The main activity during the day was research and plan more about my London. I looked to see how long it would for me to get into central London from Croydon by bus and the standard journey involving a couple of bus changes takes one hour and a half. The train journey from East Croydon to Victoria takes 15-20 minutes involving one stop. I looked at the present Travel Card costs and although there is a cheaper three day card, it is cheaper for me to buy single journeys going through the cross link from Kings Cross on Thursday and then a train to Victoria for the coach station on Monday. I am going to the south coast by train on the Sunday direct from east Croydon so that only leaves the value for a travel card on Friday and Saturday depending on the extent to which I will be using buses on the underground. I have now established that there is one showing of the 3D version of Journey to the centre of earth at the O2 Vue Millennium Dome at 11 am on Friday and Saturday. It might be a tight time task on Friday going from East Croydon to Victoria and then changing at Westminster for the Jubilee Line to North Greenwich and safer to try on Saturday when I can use the travel card before 9.30 I am interested to see the difference in techno nearly half a decade since using hand held read and Green 3D glasses and it would be good to go back tot eh Dome now the O2 auditorium and also being used for the second visit in my lifetime of the Tutankhamen exhibition. However I have now discovered that it is showing at the Vue West End a more reasonable time 1.30 although the cost is £9.95 a ticket compared to £6 at Greenwich.

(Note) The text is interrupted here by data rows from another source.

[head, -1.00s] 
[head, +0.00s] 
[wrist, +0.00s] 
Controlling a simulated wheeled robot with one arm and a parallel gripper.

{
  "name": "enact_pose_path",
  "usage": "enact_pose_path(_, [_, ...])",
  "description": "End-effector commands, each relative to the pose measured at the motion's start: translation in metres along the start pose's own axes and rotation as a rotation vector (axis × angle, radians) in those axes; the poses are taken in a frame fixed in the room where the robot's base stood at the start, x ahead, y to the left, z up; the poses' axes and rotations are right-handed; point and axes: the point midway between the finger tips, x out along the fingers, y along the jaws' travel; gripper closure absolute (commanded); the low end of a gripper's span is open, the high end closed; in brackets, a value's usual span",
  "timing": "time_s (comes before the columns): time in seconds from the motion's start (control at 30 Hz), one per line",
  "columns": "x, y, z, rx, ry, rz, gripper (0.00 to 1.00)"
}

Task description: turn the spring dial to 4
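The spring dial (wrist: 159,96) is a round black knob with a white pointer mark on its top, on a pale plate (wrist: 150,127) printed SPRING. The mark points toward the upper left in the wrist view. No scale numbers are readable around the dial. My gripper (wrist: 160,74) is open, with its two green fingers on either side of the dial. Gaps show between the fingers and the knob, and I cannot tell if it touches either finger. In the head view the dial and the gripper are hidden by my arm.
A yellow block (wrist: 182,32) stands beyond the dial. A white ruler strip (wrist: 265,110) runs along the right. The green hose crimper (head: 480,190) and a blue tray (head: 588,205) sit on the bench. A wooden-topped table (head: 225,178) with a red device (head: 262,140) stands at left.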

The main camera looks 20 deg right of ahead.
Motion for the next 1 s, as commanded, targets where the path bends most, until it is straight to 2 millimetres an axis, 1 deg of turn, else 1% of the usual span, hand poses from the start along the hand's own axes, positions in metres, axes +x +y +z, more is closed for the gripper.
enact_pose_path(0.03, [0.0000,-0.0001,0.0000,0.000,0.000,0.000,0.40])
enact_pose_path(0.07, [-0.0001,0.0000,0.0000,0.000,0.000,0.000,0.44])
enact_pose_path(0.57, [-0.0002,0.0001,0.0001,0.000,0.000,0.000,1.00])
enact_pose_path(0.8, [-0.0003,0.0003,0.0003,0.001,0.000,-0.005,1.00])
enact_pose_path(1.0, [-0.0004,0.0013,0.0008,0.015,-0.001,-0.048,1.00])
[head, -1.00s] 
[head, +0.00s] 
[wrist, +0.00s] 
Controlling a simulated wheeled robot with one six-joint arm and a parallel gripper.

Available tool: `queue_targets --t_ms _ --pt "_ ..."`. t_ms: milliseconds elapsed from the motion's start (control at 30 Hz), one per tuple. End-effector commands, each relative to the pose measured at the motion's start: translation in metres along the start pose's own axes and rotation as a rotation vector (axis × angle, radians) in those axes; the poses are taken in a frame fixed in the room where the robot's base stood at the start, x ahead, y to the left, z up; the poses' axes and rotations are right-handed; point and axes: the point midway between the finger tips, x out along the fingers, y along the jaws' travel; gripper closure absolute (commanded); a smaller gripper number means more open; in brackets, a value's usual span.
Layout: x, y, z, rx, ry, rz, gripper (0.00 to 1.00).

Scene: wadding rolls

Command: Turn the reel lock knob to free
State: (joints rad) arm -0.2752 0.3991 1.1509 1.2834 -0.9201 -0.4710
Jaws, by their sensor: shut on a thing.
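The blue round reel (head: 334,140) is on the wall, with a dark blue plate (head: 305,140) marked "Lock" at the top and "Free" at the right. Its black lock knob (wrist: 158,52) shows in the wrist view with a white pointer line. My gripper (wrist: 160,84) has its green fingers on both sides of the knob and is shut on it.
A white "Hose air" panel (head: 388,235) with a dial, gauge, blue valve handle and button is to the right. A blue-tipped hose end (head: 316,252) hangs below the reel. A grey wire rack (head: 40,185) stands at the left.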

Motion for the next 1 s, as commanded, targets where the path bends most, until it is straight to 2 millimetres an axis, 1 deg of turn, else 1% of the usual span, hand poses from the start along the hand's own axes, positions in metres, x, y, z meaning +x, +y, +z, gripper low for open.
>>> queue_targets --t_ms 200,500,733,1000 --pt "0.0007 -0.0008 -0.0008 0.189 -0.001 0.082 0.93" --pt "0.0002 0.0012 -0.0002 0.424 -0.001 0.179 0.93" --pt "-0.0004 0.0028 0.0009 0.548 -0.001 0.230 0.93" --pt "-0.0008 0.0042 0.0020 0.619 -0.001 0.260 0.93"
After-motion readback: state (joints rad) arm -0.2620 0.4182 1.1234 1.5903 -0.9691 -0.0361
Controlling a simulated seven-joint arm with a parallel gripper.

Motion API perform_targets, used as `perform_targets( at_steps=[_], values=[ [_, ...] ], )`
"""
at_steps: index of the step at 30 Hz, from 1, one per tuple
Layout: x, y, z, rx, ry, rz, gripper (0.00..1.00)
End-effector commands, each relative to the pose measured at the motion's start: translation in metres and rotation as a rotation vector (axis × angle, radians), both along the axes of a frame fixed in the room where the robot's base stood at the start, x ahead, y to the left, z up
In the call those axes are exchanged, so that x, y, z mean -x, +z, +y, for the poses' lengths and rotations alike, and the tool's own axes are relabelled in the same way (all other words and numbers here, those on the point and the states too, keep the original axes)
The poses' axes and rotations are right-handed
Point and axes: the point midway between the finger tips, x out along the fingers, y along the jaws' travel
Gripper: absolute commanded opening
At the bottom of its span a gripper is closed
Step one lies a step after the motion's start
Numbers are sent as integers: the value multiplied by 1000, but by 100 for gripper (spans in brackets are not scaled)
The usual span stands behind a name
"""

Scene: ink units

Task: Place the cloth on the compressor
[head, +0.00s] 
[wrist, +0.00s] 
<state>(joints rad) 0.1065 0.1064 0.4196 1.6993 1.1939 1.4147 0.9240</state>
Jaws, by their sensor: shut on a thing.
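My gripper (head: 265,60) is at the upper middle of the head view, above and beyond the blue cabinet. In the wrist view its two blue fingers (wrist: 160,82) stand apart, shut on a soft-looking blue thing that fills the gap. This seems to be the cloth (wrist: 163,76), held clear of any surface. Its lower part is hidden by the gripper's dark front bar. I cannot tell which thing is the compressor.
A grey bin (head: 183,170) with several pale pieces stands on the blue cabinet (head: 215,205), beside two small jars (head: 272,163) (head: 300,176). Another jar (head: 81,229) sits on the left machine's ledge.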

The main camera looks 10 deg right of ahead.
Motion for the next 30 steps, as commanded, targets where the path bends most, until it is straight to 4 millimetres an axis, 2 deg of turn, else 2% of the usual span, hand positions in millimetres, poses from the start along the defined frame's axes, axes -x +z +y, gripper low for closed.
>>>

The plan is then to go a free concert by a female singer at the Royal Festival Hall at 6pm. There is also a free Burlesque show at 10 at the same venue but the getting back might be a problem as well as reality overwhelming! Much better to return and write up the experiences of the day until then as well as getting up early for the Olympic specials. On Saturday there is a choral concert at the Royal Albert Hall as part of the proms and I fancy going tot eh proms and before then possibly a visit to the Victoria and Albert fine arts museum which is also in the South Kensington area, perhaps finding a pub for lunch and including tour around the Hall.

An alternative option is to spend the afternoon in Portsmouth taking a cheap day return.

The rest of the evening was used by attending to technology issues and the challenges posed by problems with a lap top. I am determined not to be beaten by the problems in this instance although have to ensure I use the time available in a balanced way. I need to remove some information from the machine and then go into recovery mode which takes the machine back to factory standards but loses the data. A similar option is a solution recommended for the desk top as means of working out why the card reader is not reading although appear to be working. Additional technology devices are involved. A USB card reader which is Vista and XP friendly. A cable/wireless and software to transfer data between computers and a secondary data storage device. But I need to ensure I understand how these will work and any problems before purchasing. It all points to reducing cricket watching over the next two days and getting on with other things.